Bu adam, kendisiyle dayanışma içindeyken biraz da acıma duygusu ifade eden Cahit Sıtkı’ya bile çıkışmıştır: “Sevdalınız komünisttir/on yıldan beri hapistir/yatar Bursa kalesinde//Yatar, amma zincirini kırmış yatar,/en âlâ bir mertebeye ermiş yatar,/yatar Bursa kalesinde.” Böyle insanın şairliğini komünistliğinden nasıl ayıracaksınız?

Komünist insan

Orhan Kemal ne diyor bakın: “Bu tezgâh [dokuma tezgâhı] işinin ne sermayesinde, ne tasarısında hiçbir ilgim olmadığı halde, Nâzım bana da pay ayırmıştı. Bir pay bana, bir veya iki pay Kemal Tahir’e, bir pay Ertuğrul’a, iki pay Piraye yengeye, bir pay da kendisine.” Nâzım şiiri kadar cömertti. Şeyh Bedreddin’e atfettiği o söyleyişte olduğu gibi, “yarin yanağından gayri her yerde, her şeyde, hep beraber” duygusuyla yaşıyordu. Komünistler, devrimciler, hep samimiyetsizlikle, iktidar hırsıyla, kendilerine yontmakla suçlanırlar.
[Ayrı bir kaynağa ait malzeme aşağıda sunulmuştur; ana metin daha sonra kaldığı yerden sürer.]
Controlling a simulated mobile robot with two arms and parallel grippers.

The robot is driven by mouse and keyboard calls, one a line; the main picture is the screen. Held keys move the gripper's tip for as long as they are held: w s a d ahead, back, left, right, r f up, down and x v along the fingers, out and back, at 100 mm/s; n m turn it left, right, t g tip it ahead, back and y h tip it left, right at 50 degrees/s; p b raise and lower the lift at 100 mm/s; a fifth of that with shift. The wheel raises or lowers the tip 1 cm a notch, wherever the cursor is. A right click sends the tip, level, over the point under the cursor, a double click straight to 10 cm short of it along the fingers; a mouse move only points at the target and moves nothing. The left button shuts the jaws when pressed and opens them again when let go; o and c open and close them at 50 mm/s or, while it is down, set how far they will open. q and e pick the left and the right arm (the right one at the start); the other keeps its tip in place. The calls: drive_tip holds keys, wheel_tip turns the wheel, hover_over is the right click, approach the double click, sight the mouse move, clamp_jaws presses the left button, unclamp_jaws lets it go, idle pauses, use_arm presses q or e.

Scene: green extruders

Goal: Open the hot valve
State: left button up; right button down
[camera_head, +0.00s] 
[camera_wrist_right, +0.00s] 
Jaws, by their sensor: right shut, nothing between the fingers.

Ey her renkten anti-komünistler! Biraz gözünüzü açın. Bu tuhaf adam sizin önyargılarınızı sarsacak şeyler yapmamış mı?

Nâzım aynı zamanda tekdüze olmayan, “uzmanlığı” bayrak haline getirmeyen, beyni ve elleri her yönde işleyebilen bir “Rönesans insanı” örneğiydi. Sadece halkların en güzel sesli türkücüsü olmadı şiirleriyle, sadece komünizmin bayraktarı olmadı. Aynı zamanda, bütün sanat alanlarında üretti. Muhsin Ertuğrul’un tiyatroda ve sinemada sağ eliydi; Harp Ve Sulh’u Türkçeleştiren de oydu, Lafontaine’in masallarını çeviren de, Ferit Alnar’la birlikte Tosca operasının librettosunu tercüme eden de. Balaban’a resim yapmayı da o öğretti, Orhan Kemal’e roman yazmayı da.  Cezaevinde tezgâhları kurup en güzel kumaşları dokuyan da oydu!

Kendisinin bir şiirinde söylediği gibi: “Bulut mu olsam,/gemi mi yoksa?/Balık mı olsam,/yosun mu yoksa?/Ne o, ne o, ne o./Deniz olunmalı, oğlum,/bulutuyla, gemisiyle, balığıyla, yosunuyla.”

İşte böyle yaşadı, böyle öldü. Bu dünyadan Nâzım geçti. Bu güzel adam komünistti. Sevinmeliyiz, kıvanmalıyız, yücelmeliyiz ki böyle bir ağabeyimiz oldu. Biz de onun yasını tutmayalım, onu, layık olduğu biçimde coşkuyla analım. İyi ki oldun, Nâzım!

 

Bu yazının bir ilk versiyonu, 26 Mayıs 2013 tarihinde BirGün gazetesinin Pazar Eki’nde yayınlanmıştır.